▶ **Task to complete**: Skip every picture, and copy exactly the lines from the one containing "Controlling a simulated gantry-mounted" to the end of the data.

▶ **Information given**:
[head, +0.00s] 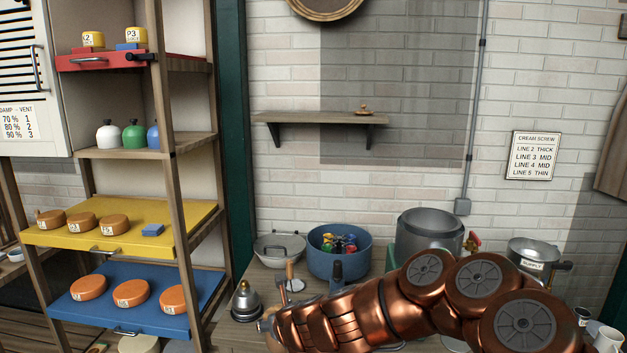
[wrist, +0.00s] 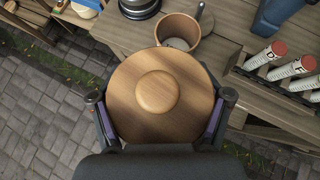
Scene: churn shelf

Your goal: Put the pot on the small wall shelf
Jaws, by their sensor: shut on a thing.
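In the wrist view my gripper (wrist: 160,98) is shut on a round wooden lid (wrist: 130,112) with a knob in its middle, a finger at each side. Whether a pot body is beneath the lid is hidden. An open brown pot (wrist: 165,28) stands on the wooden bench just beyond the lid. The small wall shelf (head: 300,117) is in the head view, on the brick wall, with a small brown object (head: 364,110) on its right part. The gripper is not clearly seen in the head view.
A tall rack (head: 172,110) stands at left. The wall shelf's left and middle are clear.

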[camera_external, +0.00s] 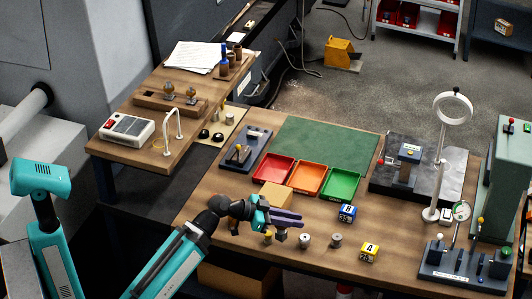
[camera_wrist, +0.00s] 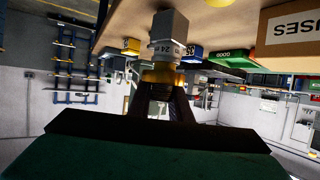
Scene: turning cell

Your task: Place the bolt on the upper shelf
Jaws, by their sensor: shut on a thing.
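My gripper (camera_external: 287,219) is over the front of the wooden workbench, left of the blue and yellow lettered cubes. In the wrist view my gripper (camera_wrist: 165,88) is shut on a grey piece with a block-shaped head, which I take for the bolt (camera_wrist: 170,27). Its lower part is hidden between the fingers. In the external view I cannot clearly separate the bolt from the dark fingers. A grey rack (camera_external: 461,5) with red bins stands at the back right; I cannot tell whether it holds the upper shelf.
Small metal parts (camera_external: 305,241) stand near my gripper. Red (camera_external: 273,169), orange (camera_external: 307,178) and green (camera_external: 340,184) trays lie behind it. The blue cube (camera_external: 347,213) and yellow cube (camera_external: 370,252) are to the right. A ring lamp (camera_external: 453,108) rises at right. The green mat (camera_external: 325,142) is clear.

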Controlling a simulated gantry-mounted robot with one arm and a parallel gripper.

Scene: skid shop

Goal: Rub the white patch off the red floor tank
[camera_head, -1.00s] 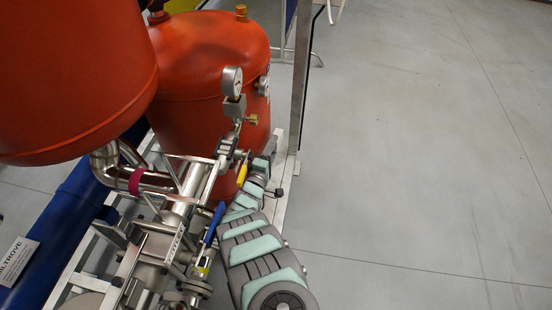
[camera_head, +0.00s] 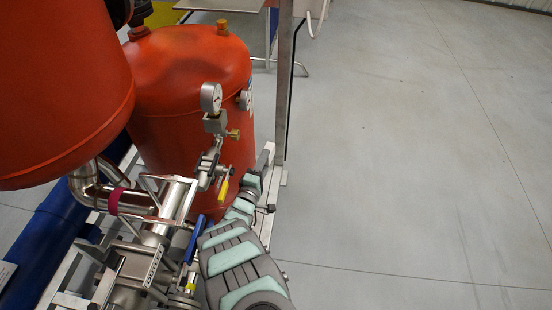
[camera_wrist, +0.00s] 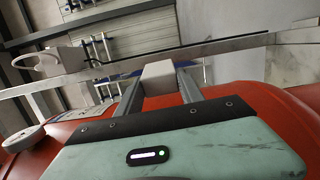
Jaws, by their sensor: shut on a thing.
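The red floor tank (camera_head: 195,135) stands on the metal frame behind the pipework in the head view. Its red curved surface also fills much of the wrist view (camera_wrist: 245,95). My gripper (camera_wrist: 159,80) is shut on a pale, off-white block (camera_wrist: 158,73), held between its two grey fingers in front of the tank's surface. I cannot tell whether the block touches the tank. In the head view, my arm reaches along the tank's right side and the fingertips cannot be made out. I cannot make out a white patch clearly in either view.
A second red tank (camera_head: 60,90) hangs nearer at the left. A pressure gauge (camera_head: 211,97), a yellow-handled valve (camera_head: 223,188) and steel pipes stand close to my arm. A metal post (camera_head: 285,90) rises right of the tank. Grey floor (camera_head: 410,150) lies clear at right.

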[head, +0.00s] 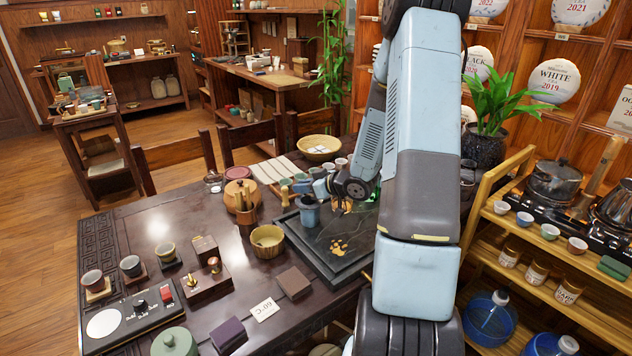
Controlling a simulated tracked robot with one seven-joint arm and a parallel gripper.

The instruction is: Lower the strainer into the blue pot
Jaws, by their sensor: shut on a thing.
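The blue pot (309,215) stands on the dark tea tray (351,262), at its left back part. A small dark strainer (307,201) shows at the pot's mouth. I cannot tell how deep it sits. My arm reaches over the table from the right, and my gripper (318,190) is low, just above and behind the pot. The gripper is shut on the strainer, though its fingers are small and hard to make out here. My own arm hides the right part of the tray.
Small cups crowd behind the pot. A wooden shelf cart (540,240) stands at right. The table's left back is clear.

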▶ **Response to the task**:
Controlling a simulated gantry-mounted robot with one arm and a parallel gripper.

Scene: skid shop

Goal: Rub the white patch off the red floor tank
[camera_head, -1.00s] 
[camera_head, +0.00s] 
[camera_wrist, +0.00s] 
Jaws, by their sensor: shut on a thing.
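The red floor tank (camera_head: 195,135) stands on the metal frame behind the pipework in the head view. Its red curved surface also fills much of the wrist view (camera_wrist: 245,95). My gripper (camera_wrist: 159,80) is shut on a pale, off-white block (camera_wrist: 158,73), held between its two grey fingers in front of the tank's surface. I cannot tell whether the block touches the tank. In the head view, my arm reaches along the tank's right side and the fingertips cannot be made out. I cannot make out a white patch clearly in either view.
A second red tank (camera_head: 60,90) hangs nearer at the left. A pressure gauge (camera_head: 211,97), a yellow-handled valve (camera_head: 223,188) and steel pipes stand close to my arm. A metal post (camera_head: 285,90) rises right of the tank. Grey floor (camera_head: 410,150) lies clear at right.

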[head, +0.00s] 
Controlling a simulated tracked robot with one seven-joint arm and a parallel gripper.

The instruction is: Lower the strainer into the blue pot
Jaws, by their sensor: shut on a thing.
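The blue pot (309,215) stands on the dark tea tray (351,262), at its left back part. A small dark strainer (307,201) shows at the pot's mouth. I cannot tell how deep it sits. My arm reaches over the table from the right, and my gripper (318,190) is low, just above and behind the pot. The gripper is shut on the strainer, though its fingers are small and hard to make out here. My own arm hides the right part of the tray.
Small cups crowd behind the pot. A wooden shelf cart (540,240) stands at right. The table's left back is clear.

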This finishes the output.